§ **Problem to solve**:
Copy every line of the data that contains the string "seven".

Robot episode data:
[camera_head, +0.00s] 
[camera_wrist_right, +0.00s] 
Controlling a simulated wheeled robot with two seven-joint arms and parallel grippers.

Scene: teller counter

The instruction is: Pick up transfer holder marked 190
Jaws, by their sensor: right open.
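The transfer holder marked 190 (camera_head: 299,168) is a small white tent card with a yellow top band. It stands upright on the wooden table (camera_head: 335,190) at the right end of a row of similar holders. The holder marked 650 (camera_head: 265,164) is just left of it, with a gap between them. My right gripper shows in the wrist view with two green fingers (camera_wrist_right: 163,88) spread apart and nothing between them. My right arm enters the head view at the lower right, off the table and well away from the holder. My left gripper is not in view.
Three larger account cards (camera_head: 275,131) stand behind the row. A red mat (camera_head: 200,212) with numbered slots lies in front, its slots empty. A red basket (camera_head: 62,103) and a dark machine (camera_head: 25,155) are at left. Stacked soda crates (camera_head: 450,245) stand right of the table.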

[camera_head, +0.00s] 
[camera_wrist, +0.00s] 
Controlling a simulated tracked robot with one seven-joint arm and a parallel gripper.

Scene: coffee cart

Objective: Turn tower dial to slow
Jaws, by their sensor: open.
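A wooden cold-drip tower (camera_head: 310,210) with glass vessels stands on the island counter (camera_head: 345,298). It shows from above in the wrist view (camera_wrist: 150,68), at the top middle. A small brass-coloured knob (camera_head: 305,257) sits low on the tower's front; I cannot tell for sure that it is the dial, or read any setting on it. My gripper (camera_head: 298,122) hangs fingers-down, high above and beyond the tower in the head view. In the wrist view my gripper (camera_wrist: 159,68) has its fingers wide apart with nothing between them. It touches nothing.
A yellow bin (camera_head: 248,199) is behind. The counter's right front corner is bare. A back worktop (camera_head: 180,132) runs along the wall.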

...

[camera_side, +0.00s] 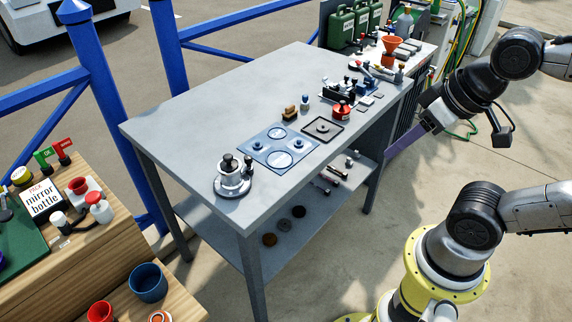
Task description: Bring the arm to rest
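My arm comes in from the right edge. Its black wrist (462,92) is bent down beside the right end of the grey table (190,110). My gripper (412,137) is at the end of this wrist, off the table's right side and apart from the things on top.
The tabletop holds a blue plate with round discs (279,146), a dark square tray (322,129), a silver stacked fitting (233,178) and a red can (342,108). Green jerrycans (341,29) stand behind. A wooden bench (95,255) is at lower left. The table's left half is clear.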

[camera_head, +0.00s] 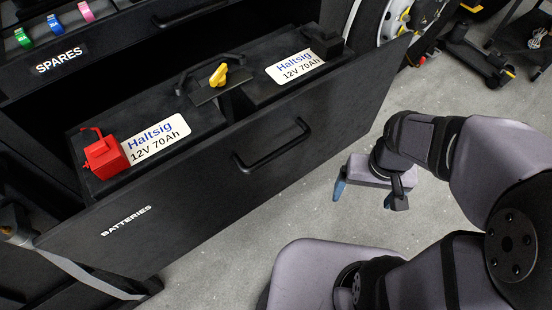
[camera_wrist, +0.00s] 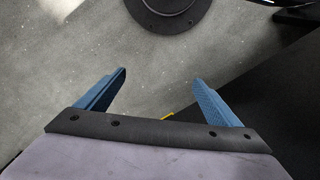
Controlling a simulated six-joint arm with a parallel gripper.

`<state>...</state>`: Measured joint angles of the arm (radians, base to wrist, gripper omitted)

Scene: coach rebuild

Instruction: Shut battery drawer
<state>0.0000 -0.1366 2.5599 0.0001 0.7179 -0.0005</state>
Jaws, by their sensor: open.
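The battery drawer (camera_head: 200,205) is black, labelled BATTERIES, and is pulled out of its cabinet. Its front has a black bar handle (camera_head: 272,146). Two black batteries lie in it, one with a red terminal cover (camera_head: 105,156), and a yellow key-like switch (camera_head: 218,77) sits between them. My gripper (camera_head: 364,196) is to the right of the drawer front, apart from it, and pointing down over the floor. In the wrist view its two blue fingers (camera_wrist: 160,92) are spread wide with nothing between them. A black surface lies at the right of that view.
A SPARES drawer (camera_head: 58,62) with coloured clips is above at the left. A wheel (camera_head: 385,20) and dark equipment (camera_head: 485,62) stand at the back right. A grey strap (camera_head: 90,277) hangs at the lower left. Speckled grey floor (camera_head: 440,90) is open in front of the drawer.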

--

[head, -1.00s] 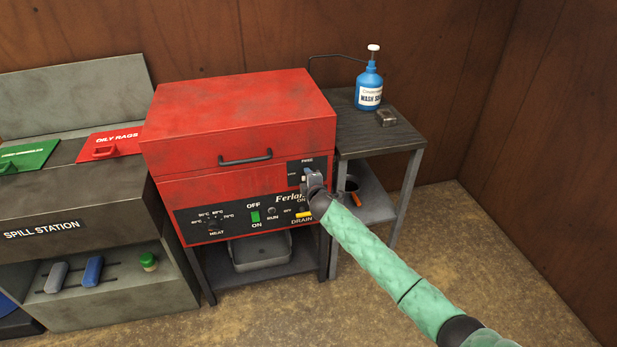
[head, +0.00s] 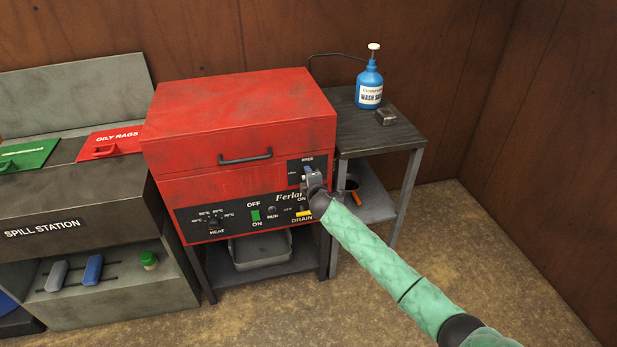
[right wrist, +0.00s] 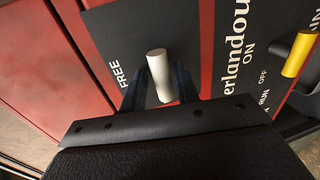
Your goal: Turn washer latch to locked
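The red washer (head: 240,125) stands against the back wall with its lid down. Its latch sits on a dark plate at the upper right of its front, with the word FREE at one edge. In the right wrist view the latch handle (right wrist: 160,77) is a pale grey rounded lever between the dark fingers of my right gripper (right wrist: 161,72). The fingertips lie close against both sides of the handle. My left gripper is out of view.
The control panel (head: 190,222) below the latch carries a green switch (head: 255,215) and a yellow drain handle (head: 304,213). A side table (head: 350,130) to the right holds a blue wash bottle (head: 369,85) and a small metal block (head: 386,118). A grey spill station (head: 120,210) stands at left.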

§ **Written answer**:
Controlling a simulated wheeled robot with two seven-joint arms and parallel grippers.
Controlling a simulated tracked robot with one seven-joint arm and a parallel gripper.

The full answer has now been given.